Pg_dump reads double/single-precision IEEE numbers
in the table and converts them to ASCII with a
format string equivalent to "%.17g"/"%.8g".  For
IEEE double with a 53-bit mantissa, one unit in
the last place (ulp) has a worst-case relative
round-off error of 1/2 * 2^(-53) = 5.55e-17 
while an ASCII string with 17 significant figures
has a worst-case round-off error of 1/2 * 10^(-16)
= 5e-17.  Since the decimal representation has
slightly denser "ticmarks" than the binary 

representation, a conversion from binary to
decimal (during dump) followed by a conversion
from decimal back to binary (during restore) 
will always yield the same IEEE double precision
number that was originally in the table.  This
is OK but very inefficient.  (Binary/decimal
conversions typically cost thousands of CPU cycles.)

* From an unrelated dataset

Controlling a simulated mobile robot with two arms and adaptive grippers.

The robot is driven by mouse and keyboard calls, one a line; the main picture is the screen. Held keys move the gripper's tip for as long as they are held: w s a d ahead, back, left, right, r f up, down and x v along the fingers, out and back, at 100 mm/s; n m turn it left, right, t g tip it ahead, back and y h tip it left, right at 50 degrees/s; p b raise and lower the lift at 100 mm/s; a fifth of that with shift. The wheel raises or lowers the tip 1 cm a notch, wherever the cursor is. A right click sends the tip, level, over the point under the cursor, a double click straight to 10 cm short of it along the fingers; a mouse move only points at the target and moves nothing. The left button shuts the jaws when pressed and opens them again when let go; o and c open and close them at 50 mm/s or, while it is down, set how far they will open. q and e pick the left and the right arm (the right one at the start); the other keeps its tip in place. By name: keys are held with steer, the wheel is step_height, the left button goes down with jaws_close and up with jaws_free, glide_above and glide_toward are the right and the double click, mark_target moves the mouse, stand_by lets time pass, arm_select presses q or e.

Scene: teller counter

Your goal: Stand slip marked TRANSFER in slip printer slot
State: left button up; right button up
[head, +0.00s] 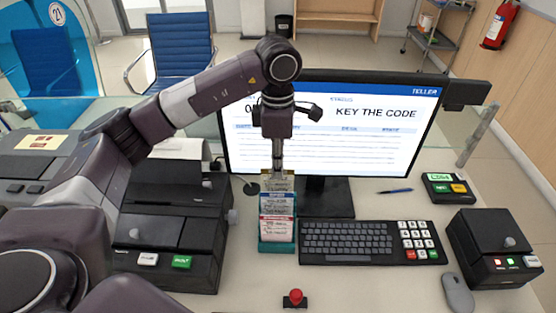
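A teal rack (277,246) stands upright on the counter left of the keyboard and holds several slips one behind another. The front slip (276,229) has a red header. A slip with a blue header (277,202) shows behind it, and a tan-topped one (278,181) is at the back. The printed words are too small to read. My left gripper (278,172) points down at the rear of the rack, its tips at the back slip's top edge. Whether its fingers grip that slip cannot be told. A dark printer (168,238) with white and green buttons stands left of the rack. My right gripper is out of view.
The monitor (330,140) reading "KEY THE CODE" stands behind the rack. The keyboard (347,242) lies right of the rack. A red button (295,298) is in front. A small dark device (490,235), a mouse (457,294), a pen (395,190) and a green-screened terminal (447,188) are at right.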

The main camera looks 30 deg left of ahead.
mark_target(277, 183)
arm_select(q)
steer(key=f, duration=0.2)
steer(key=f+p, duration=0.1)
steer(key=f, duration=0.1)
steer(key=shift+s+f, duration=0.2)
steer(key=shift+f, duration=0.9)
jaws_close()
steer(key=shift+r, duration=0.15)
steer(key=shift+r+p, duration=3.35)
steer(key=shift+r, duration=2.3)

Doing the same analysis for IEEE single (24-bit
mantissa) and 8-significant-figure decimal numbers,
one finds the latter to have HIGHER round-off error
(5e-8 vs 2.98e-8).  In other words, an IEEE single
converted to decimal with the "%.8g" format CANNOT
be expected to be converted back to the original value.
If you compile and run the attached test program,
you'll see that of the 1 million randomly chosen
numbers between 0 and 1, approximately 0.7% of 
them fail the double conversion test.  (As expected,
all the failure cases have leading significant digits
10, 11, 12, or 13 because they have the highest 
relative round-off errors in the range.)  If you
give the decimal conversion just one more significant
figure by changing the "%.8g" format to "%.9g", then
all of them pass."

Keh-Cheng also located two places in the src code to rectify the
problem with floats.

I went on and browsed two related papers on this subject:

How to read floating point numbers accurately
William D. Clinger

How to print floating-point numbers accurately
Guy L. Steele, Jr., Jon L. White 

Discussion on this subject from PostgreSQL mailing list 
http://qaix.com/postgresql-database-development/203-042-float-output-precision-questions-read.shtml

----------------------------------------------------------------------
Keh-Cheng's experience with pg_dump -Fc on 8.3

Keh-Cheng reported promising results with pg_dump -Fc. This custom
option appearantly gets floats correctly in 8.3

----------------------------------------------------------------------
My experience with pg_dump -Fc on 8.1

I did not have such good luck with 8.1. The precision problem
remains. Unfortunately that's the issue we have to face, i.e., moving
from a 8.1 server to a 8.3 server.

I followed Keh-Cheng's advice to change the src code. I ran pg_dump
and pg_restore from this recompiled src, the precision problem was not
fixed. It could have something to do with I am still running 8.1
server without the src change. Shall try that next.